Celebrating National Grand Parents’ Day – Sunday, September 11th
With Grandparent’s day quickly approaching, we couldn’t let it pass without remembering some of the most important people in our lives, our grandparents.
Does anyone else have a special place in their heart for their grandparents?
Did you know? Grandparents day kicks off National Assisted Living Week which is September 11-17th!
I love to recall all the good times we had together while I was growing up, the trips to the ice cream shop after school, the going out to dinner wearing my Sunday best, and the swimming parties at their house. When I look at my grandparents I think of how much love and joy they brought into my heart. Today is a great day to honor them and their amazing tribute they play in your life.
We honor our grandparents every day. Let’s appreciate the joy and wisdom that Grandparents bring to our lives.

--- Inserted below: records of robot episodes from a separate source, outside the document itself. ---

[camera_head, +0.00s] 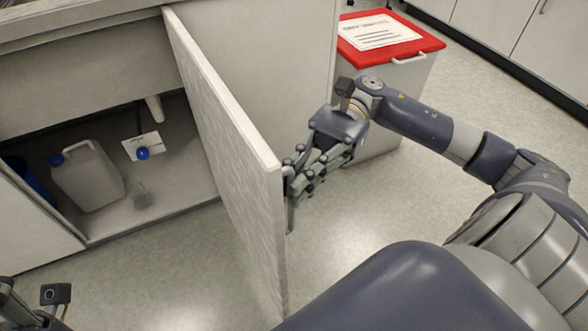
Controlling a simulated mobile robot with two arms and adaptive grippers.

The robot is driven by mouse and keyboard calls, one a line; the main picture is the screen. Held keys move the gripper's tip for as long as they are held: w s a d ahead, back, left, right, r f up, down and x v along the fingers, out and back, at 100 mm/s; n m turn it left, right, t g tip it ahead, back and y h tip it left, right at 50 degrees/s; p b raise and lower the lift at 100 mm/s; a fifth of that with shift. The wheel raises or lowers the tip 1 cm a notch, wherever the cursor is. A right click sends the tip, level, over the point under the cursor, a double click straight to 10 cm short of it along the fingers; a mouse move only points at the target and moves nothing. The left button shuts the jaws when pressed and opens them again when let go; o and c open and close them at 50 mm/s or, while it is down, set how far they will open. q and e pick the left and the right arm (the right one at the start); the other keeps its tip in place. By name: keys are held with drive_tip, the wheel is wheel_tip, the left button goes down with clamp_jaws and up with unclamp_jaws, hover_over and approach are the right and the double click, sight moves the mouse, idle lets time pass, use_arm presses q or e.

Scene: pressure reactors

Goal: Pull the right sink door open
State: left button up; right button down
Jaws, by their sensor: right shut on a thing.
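The right sink door (225,150) is a pale grey panel swung well out from the sink cabinet (85,75), so the inside shows. My right gripper (291,180) is at the door's outer face near its free edge, shut on the door handle (290,215). Its fingers hide much of the handle. A small part of my left gripper (18,305) shows at the bottom left corner; its fingertips cannot be made out.
Inside the cabinet are a white jug with a blue cap (88,178), a blue container (28,180) and a white labelled item (142,147). A white bin with a red lid (405,45) stands behind my right arm. Floor is clear around the door.

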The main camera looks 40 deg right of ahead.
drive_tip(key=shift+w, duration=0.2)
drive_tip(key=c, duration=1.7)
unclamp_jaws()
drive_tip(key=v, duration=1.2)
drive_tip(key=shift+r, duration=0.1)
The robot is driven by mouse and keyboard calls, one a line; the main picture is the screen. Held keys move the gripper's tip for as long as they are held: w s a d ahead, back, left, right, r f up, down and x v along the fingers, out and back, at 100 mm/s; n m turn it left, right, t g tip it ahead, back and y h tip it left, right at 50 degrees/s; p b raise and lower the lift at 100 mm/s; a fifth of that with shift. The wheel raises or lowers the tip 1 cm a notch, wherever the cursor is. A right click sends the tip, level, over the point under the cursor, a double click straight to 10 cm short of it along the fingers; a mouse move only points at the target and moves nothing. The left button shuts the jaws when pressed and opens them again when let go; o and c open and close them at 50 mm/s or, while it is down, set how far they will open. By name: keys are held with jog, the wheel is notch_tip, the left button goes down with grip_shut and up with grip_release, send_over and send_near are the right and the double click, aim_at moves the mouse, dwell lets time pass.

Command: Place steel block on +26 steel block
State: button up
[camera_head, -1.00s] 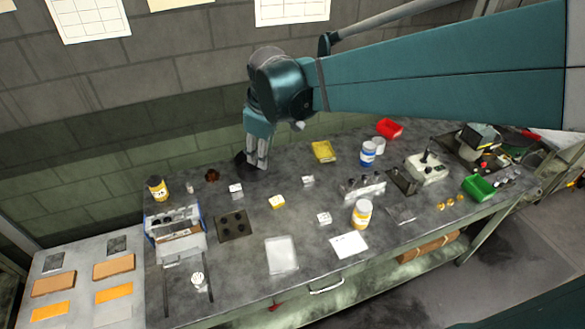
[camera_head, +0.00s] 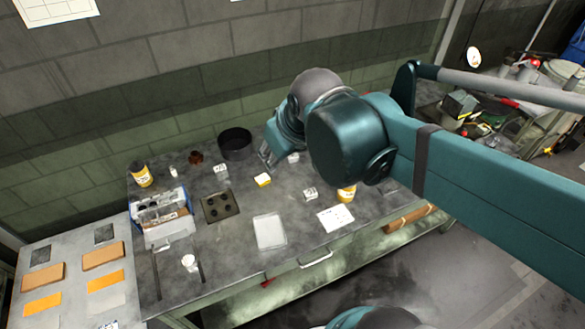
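Several small pale blocks with printed tops stand on the bench: one at the left (camera_head: 221,171), one at the front right (camera_head: 310,194), and one at the back right (camera_head: 293,157), partly hidden by my arm. Their print is too small to read, so I cannot tell which is the +26 steel block. A yellow-topped block (camera_head: 263,180) stands between them. My gripper (camera_head: 267,158) points down above the back of the bench, left of the back-right block and behind the yellow one. Its fingertips are small and I cannot tell whether they are apart or hold anything.
A dark round bowl (camera_head: 235,146) stands left of my gripper. A dark plate with round knobs (camera_head: 220,206), a clear tray (camera_head: 269,231) and a white sheet (camera_head: 336,219) lie in front. A blue-sided rack (camera_head: 160,212) is at left. My arm covers the bench's right side.

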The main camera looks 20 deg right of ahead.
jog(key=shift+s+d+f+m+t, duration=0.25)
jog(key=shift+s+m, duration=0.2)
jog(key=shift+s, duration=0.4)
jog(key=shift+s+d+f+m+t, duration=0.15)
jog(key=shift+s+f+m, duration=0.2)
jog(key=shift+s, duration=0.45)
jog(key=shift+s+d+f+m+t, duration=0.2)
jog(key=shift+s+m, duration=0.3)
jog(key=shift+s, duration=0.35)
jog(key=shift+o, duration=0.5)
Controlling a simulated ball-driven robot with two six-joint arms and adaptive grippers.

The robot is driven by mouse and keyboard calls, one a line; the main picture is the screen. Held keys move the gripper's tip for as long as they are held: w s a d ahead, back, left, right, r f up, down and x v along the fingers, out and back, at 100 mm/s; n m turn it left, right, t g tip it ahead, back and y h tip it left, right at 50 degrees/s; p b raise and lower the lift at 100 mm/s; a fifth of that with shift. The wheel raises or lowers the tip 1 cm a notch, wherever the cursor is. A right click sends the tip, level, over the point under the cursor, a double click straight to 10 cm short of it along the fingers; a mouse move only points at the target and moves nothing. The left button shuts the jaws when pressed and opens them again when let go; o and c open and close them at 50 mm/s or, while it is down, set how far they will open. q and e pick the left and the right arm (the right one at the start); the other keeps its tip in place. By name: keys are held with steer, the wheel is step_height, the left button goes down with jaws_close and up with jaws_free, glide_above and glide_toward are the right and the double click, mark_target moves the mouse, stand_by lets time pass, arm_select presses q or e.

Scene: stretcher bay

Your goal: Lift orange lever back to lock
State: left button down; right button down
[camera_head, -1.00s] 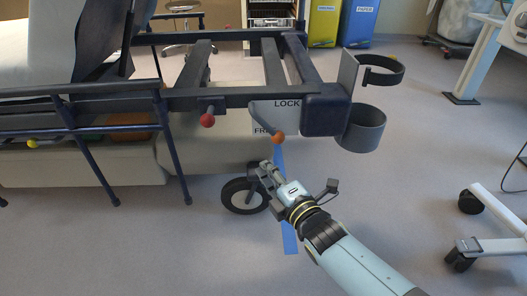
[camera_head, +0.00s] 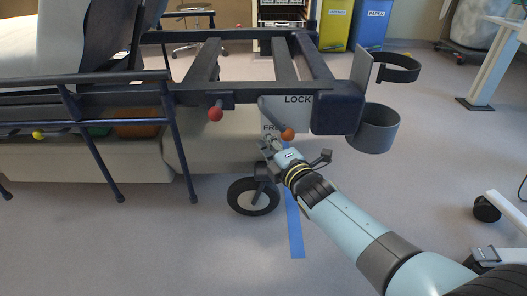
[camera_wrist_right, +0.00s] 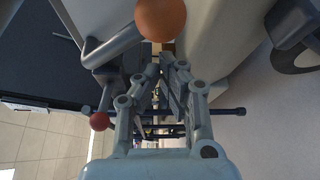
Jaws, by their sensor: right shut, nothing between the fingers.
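The orange lever's round knob (camera_head: 287,134) shows at the stretcher's corner, on a grey arm slanting down to the right, near the FREE label and below the LOCK label (camera_head: 298,99). In the right wrist view the orange knob (camera_wrist_right: 160,18) is large at the top middle, beyond the fingers. My right gripper (camera_head: 266,143) is shut and empty, a little below and left of the knob in the head view. It also shows in the wrist view (camera_wrist_right: 170,66). I cannot tell whether it touches the lever. My left gripper is not in view.
A red knob (camera_head: 215,114) sticks out on the stretcher frame left of the lever. A grey cup holder (camera_head: 374,130) is at the corner's right. A caster wheel (camera_head: 253,197) stands below. Blue tape (camera_head: 295,228) runs along open floor.

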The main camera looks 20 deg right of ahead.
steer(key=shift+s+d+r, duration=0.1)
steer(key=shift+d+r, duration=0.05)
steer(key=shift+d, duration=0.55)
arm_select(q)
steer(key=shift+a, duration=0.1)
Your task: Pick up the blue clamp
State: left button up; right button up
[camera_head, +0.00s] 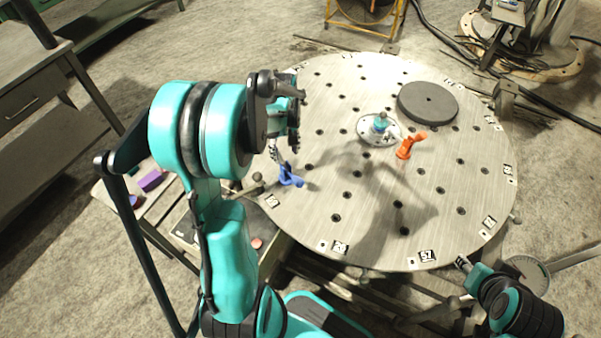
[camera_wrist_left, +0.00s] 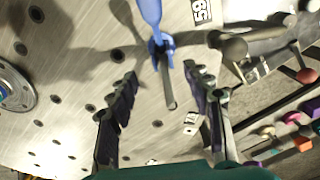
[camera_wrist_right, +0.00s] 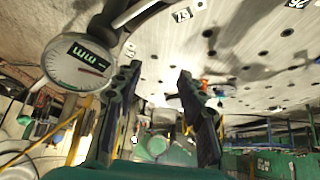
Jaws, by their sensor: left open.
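The blue clamp (camera_head: 290,177) stands near the left edge of the round metal table (camera_head: 385,215). In the left wrist view the blue clamp (camera_wrist_left: 160,42) shows ahead of my left gripper, with a grey rod pointing toward the gap between the fingers. My left gripper (camera_head: 285,145) is above and close to the clamp in the head view, and its fingers (camera_wrist_left: 165,112) are open and empty. My right gripper (camera_wrist_right: 155,85) is open and empty, low beside the table's front right edge. In the head view it shows only partly (camera_head: 462,264).
An orange clamp (camera_head: 407,147) stands near a round metal fitting (camera_head: 379,128) at the table's middle. A dark disc (camera_head: 427,103) lies at the back right. A dial gauge (camera_wrist_right: 77,62) is close to my right gripper. The table's front surface is clear.

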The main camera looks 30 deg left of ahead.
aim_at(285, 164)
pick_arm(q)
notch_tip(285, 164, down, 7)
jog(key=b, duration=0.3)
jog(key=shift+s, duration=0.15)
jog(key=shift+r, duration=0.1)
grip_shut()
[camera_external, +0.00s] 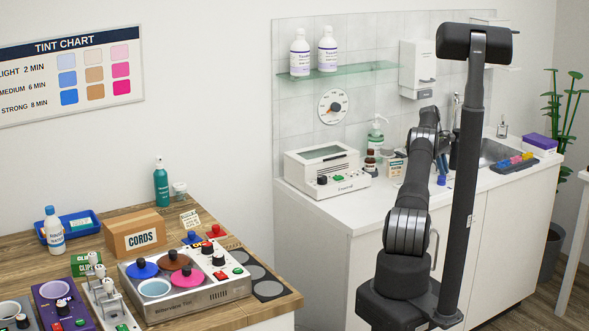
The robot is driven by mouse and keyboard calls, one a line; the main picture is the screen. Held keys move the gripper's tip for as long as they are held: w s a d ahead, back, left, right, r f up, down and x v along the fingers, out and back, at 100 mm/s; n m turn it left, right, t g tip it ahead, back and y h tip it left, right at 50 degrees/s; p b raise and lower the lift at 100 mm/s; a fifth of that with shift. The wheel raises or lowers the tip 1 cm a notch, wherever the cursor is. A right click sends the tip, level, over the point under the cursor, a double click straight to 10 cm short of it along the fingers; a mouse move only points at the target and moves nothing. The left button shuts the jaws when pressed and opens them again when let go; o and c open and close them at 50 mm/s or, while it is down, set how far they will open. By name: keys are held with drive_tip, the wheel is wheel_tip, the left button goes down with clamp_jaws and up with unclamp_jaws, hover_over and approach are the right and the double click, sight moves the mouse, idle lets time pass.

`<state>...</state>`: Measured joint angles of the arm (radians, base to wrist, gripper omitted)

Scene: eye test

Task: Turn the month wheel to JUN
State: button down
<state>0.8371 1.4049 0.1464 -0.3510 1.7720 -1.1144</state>
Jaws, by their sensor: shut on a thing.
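My gripper (441,178) points down over the white counter, left of the sink, partly hidden behind my own arm. Blue shows at its tip. It is shut on a small thing that I cannot make out behind and between the fingers. I cannot pick out a month wheel or read any month lettering in this view. A small box with printed labels (396,164) stands on the counter just left of my gripper.
A white device (325,174), a brown bottle (370,161) and a pump bottle (376,136) stand left on the counter (352,205). A dark tray (514,164) with coloured pieces lies right, by the sink (492,152). The wooden table (97,247) at front left is crowded.

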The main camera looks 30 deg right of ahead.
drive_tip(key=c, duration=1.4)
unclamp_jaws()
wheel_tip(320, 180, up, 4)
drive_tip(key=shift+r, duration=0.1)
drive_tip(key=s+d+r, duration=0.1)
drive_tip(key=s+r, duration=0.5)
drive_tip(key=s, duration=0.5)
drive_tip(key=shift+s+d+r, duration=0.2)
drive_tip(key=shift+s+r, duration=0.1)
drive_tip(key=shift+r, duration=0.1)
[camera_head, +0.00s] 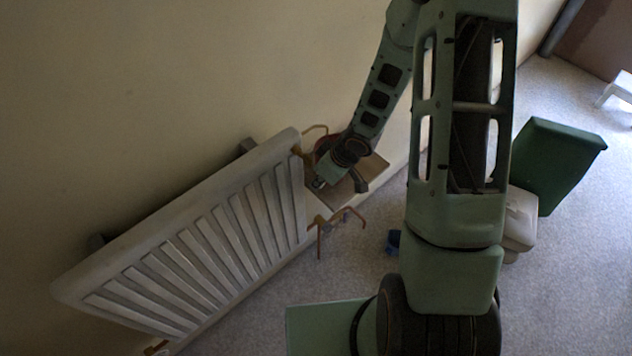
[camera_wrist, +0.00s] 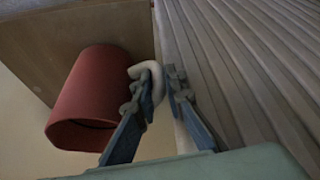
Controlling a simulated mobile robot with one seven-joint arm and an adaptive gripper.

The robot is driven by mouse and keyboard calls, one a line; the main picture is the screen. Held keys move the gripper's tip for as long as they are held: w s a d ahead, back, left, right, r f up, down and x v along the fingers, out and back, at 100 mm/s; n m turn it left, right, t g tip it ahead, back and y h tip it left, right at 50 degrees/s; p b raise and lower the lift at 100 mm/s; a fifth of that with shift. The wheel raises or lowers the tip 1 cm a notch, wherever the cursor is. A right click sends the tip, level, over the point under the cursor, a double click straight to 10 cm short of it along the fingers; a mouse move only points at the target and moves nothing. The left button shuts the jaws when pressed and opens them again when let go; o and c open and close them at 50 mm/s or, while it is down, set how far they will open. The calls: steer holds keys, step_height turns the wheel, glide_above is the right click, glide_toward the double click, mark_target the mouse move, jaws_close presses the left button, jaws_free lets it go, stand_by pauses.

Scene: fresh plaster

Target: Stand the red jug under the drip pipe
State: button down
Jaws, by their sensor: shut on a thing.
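The red jug (camera_wrist: 92,98), with a pale curved handle (camera_wrist: 157,92), fills the left of the wrist view. My gripper (camera_wrist: 160,80) has its blue fingers on either side of the handle and is shut on it. In the head view my gripper (camera_head: 322,180) is beside the right end of the radiator; only a sliver of the jug (camera_head: 323,144) shows behind my wrist. Brass-coloured pipes stick out at the radiator's end, one above (camera_head: 316,128) and one below (camera_head: 343,215). I cannot tell which is the drip pipe. Whether the jug touches a surface is unclear.
A pale slatted radiator (camera_head: 205,235) lies along the wall, close beside my gripper; its ribs (camera_wrist: 235,65) fill the wrist view's right. A brown board (camera_head: 377,167) is by my wrist. A green bin (camera_head: 558,165) and a whitish container (camera_head: 521,218) stand right. Carpet (camera_head: 570,290) is clear lower right.

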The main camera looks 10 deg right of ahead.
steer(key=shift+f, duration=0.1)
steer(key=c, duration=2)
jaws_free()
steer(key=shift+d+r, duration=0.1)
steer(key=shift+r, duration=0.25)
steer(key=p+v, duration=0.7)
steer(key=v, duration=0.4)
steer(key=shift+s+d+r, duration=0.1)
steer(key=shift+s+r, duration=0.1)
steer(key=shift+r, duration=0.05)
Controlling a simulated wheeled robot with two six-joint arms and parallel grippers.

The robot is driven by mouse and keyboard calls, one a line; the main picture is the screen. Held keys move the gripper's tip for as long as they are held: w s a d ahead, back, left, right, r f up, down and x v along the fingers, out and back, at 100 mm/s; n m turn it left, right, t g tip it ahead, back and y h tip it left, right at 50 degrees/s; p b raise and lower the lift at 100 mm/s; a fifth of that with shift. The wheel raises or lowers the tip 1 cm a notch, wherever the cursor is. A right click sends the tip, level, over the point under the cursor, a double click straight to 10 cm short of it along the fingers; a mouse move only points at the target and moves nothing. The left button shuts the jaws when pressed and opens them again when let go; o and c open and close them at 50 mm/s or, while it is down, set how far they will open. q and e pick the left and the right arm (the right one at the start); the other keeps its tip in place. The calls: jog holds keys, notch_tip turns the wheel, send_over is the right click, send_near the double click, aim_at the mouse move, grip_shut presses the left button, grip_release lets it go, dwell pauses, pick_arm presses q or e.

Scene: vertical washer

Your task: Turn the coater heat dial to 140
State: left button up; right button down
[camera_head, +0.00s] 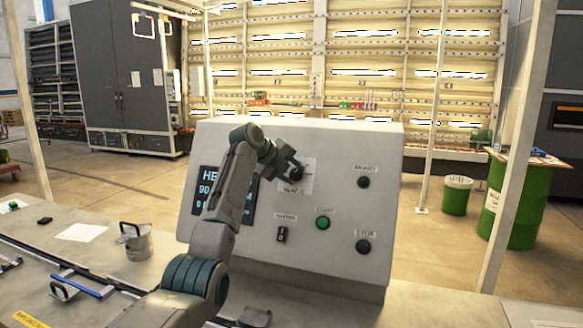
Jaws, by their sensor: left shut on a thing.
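A white sloped control panel (340,165) stands on the bench in the middle of the view. The heat dial (297,174) is a small dark knob on a light label plate in its upper part. My left gripper (293,171) is at the dial and shut on it. The gripper and wrist cover part of the knob, so the dial's pointer and setting cannot be read. A dark display (209,183) with light digits sits left of the dial, partly hidden by my left arm. My right gripper is not in view.
The panel also bears a green button (322,223), a black switch (282,235), a ready light (363,182) and a stop button (363,247). A green barrel (515,205) stands behind at right.

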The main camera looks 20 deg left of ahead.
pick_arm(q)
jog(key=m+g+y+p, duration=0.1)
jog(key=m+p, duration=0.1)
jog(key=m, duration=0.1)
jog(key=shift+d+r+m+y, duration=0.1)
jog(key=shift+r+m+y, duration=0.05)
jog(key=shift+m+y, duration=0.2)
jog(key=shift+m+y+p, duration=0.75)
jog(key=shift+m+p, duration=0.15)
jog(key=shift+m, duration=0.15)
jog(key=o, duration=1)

“Grandparents are a family’s greatest treasure, the founders of a loving legacy, The greatest storytellers, the keepers of traditions that linger on in cherished memory. Grandparents are the family’s strong foundation. Their very special love sets them apart. Through happiness and sorrow, through their special love and caring, grandparents keep a family close at heart.” — Unknown
10 ways to celebrate Grandparents’ Day
1. Make a photograph craft
Grandparents love photographs of their favorite kids, so incorporate pictures into a project. Johnson suggests making a placemat by laminating a photo collage or adding magnetic tape to the back of a photograph for a special refrigerator decoration.
2. Interview grandparents
Times have changed since grandparents were young, and kids will be fascinated to find out what life was like when grandma and grandpa were growing up. Grandchildren can interview their grandparents about their childhood and record their findings.
McCumsey recalls that when she completed this activity with her granddaughters, “They were amazed that we didn’t have a television when we were really young.”
Here’s a list of questions to get you started: 20 questions to ask your grandparents about their lives.
3. Perform a song
A performance dedicated to your grandparents will be a special memory. Organize all of the cousins to sing a song for grandma and grandpa. If grandparents live far away, Johnson suggests sending a recording of the children singing.
4. Make a special recipe
According to Walfish, “The No. 1 thing grandparents want most from their grandchildren is time.”
Spend a day in the kitchen where several generations work together on a special treat or dish. This a great time to have grandma or grandpa share a favorite family recipe with the younger generations.
5. Offer thoughtful services
Grandparents give a lot to their grandchildren, so the kids can use their own abilities to reciprocate. Johnson suggests that you, “Make a little coupon booklet of things the grandchildren can do for the grandparents.” Children can offer to pose for a picture, do yardwork or wash the car.
6. Record your family’s history
Family trees, scrapbooks and personal anecdotes gathered from various relatives can all be special keepsakes. Johnson suggests parents film a video called something like, “Our Family History from the Eyes of Your Grandchild.”
7. Plan a sleepover
Walfish recommends that adults coordinate a sleepover for the grandkids at the grandparents’ house. Since the purpose of the party is to encourage grandparent-grandchild bonding time, make the event easy on the grandparents by having a pizza delivered or providing breakfast food and juice.
8. Send a homemade card
A card is a loving gift for grandparents both near and far, especially if it’s handcrafted. Provide your children art supplies, such as paint, colorful paper scraps and stencils, and see what they come up with.
Johnson has another creative idea: “Make a homemade puzzle card. Paste a photo of the grandchild on cardboard, cut it into pieces and send with a note that says, ‘Put this together and see who loves you!’”
9. Deliver a meal
“The kids can organize planning, preparing and serving a meal to grandma and grandpa,” proposes Walfish. Include some of the grandparents’ favorite foods. Deliver it to their house or invite the whole family over to enjoy the meal together.
Words of appreciation are a treasured gift. McCumsey remembers a time when her grandchildren made a book about the things they like to do at grandma house. Walfish suggests having a family meal, where the kids “go around the table taking turns expressing words of appreciation” for all the good things grandparents have done for you.
No matter what you decide to do in honor of Grandparents’ Day, if it’s done with love, it will special to grandma and grandpa. “I have saved everything that I have ever done with [my grandkids] on Grandparents’ Day,” says McCumsey. This year, set aside this holiday to honor the grandparents in your life with these meaningful ideas.
“ Grandparents make the world a little softer, a little kinder, a little warmer.”
History of Grandparents Day
Marian McQuade hoped to establish a national day that would honor grandparents, and in 1970 she began a campaign to do so. McQuade raised awareness about senior citizens throughout the 1970s. In 1978, President Jimmy Carter declared the first Sunday after Labor Day to be National Grandparents Day. Each year, the president issues a proclamation to keep the tradition going.